Your goal: Search the records that follow and extract every line containing the string "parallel".

Task input:
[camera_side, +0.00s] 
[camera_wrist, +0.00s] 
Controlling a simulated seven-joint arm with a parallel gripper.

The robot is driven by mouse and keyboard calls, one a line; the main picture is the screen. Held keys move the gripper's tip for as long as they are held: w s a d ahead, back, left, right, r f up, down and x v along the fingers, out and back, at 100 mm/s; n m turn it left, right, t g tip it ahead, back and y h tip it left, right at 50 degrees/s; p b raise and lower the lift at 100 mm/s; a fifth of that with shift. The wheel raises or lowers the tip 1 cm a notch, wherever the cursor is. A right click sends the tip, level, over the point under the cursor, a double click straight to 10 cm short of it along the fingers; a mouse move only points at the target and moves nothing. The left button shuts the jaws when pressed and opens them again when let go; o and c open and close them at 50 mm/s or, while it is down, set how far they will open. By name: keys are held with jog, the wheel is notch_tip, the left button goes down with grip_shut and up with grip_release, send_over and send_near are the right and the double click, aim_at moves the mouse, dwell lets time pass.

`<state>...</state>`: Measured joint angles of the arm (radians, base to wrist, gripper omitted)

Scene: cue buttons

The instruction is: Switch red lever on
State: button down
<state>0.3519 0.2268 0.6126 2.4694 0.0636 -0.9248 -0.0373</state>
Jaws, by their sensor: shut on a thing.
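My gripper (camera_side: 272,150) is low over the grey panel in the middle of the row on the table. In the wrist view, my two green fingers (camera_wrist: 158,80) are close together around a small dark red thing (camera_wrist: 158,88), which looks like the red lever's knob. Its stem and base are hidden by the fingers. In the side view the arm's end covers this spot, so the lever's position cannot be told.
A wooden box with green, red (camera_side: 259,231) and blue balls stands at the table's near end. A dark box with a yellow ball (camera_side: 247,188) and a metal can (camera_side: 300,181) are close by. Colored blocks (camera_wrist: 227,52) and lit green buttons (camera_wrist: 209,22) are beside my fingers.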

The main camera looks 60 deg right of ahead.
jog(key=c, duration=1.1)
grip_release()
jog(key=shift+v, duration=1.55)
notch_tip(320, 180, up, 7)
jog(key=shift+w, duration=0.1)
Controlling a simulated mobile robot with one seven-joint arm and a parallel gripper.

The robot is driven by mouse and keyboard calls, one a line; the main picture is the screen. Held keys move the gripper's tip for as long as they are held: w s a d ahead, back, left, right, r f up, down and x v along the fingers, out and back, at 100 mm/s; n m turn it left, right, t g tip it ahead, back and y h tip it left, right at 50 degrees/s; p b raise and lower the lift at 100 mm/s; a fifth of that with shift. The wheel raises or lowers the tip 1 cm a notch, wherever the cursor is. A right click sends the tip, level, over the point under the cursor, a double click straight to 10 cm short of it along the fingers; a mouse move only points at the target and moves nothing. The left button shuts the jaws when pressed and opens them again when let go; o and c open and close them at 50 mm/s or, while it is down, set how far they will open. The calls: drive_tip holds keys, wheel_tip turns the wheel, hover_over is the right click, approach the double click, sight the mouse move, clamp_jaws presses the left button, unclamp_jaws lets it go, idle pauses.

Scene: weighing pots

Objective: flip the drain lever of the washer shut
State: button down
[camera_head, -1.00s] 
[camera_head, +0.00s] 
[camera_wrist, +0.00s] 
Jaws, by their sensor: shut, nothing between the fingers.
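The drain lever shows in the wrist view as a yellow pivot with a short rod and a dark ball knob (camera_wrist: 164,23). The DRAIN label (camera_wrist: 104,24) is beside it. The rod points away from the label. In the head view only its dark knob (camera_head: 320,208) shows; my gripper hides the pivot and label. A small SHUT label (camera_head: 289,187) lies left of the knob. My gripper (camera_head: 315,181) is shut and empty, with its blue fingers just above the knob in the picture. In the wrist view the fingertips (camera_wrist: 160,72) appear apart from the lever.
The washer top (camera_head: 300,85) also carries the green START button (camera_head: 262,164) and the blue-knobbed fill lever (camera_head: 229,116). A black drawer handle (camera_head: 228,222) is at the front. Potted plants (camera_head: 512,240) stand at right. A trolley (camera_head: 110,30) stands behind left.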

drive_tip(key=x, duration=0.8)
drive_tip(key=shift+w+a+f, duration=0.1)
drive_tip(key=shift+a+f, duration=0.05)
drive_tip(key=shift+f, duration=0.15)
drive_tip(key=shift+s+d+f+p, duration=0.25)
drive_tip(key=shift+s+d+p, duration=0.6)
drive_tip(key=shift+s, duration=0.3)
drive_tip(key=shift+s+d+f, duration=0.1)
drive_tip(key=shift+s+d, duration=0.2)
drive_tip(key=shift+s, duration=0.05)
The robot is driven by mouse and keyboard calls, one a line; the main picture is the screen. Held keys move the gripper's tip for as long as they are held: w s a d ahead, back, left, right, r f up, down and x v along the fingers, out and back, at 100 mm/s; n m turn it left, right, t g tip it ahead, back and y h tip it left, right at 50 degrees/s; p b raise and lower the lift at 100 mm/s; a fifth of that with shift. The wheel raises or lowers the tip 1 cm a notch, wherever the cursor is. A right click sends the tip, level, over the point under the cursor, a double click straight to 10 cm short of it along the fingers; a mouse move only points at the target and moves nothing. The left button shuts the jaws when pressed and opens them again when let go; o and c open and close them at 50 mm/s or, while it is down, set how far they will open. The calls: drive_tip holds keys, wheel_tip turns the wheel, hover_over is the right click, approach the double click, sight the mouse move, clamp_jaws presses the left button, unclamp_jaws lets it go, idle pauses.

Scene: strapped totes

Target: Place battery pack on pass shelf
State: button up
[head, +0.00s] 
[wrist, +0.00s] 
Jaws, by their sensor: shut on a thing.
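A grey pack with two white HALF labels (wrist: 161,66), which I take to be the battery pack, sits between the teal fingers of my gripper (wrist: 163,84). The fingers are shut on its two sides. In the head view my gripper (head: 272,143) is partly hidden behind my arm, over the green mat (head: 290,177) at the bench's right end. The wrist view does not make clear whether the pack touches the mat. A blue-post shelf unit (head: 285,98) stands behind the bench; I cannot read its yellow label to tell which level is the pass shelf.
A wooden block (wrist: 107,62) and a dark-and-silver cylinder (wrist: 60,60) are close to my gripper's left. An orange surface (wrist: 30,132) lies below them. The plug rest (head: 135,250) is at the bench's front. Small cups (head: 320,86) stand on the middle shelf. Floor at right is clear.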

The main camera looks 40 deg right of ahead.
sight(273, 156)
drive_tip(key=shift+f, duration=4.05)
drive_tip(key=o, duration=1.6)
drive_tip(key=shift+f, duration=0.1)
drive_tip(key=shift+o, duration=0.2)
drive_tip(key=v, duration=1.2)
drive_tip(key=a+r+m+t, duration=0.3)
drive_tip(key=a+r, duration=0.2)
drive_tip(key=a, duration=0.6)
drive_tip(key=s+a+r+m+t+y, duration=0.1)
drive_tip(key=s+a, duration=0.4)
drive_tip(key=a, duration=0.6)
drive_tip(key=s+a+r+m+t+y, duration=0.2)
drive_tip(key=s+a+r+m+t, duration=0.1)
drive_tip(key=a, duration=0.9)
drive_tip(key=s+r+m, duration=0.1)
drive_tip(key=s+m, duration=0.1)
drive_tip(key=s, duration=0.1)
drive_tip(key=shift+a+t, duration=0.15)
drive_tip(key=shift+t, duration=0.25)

Task answer:
Controlling a simulated seven-joint arm with a parallel gripper.
Controlling a simulated mobile robot with one seven-joint arm and a parallel gripper.

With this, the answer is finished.